_INSTRUCTION:_ Copy only this: the line containing "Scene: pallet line", the line containing "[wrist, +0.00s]", and every line between them, exactly as written.

_DATASET EXTRACT:_
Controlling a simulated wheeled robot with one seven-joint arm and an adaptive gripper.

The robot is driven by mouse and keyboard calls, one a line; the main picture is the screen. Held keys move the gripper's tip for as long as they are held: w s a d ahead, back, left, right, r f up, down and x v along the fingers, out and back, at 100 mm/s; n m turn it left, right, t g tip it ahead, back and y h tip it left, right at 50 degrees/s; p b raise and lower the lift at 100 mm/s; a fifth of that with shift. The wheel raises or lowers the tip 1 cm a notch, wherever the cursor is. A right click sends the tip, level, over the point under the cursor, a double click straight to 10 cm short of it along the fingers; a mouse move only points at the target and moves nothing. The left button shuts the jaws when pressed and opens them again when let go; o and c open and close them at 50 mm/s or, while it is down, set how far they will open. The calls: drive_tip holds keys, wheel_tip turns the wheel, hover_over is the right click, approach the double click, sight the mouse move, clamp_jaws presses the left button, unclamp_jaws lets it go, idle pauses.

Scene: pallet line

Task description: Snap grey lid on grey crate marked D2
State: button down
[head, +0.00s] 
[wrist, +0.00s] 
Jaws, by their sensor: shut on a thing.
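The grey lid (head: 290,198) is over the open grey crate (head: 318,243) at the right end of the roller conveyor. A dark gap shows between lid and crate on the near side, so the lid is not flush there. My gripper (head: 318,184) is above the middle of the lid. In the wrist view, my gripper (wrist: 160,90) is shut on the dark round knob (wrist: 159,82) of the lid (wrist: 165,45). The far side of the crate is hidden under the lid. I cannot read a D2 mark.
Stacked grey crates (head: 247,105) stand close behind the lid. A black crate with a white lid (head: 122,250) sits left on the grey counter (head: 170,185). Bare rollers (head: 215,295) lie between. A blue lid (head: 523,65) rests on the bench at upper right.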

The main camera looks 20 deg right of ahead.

_REPLY TO THE TASK:_
Scene: pallet line

Task description: Snap grey lid on grey crate marked D2
State: button down
[head, +0.00s] 
[wrist, +0.00s] 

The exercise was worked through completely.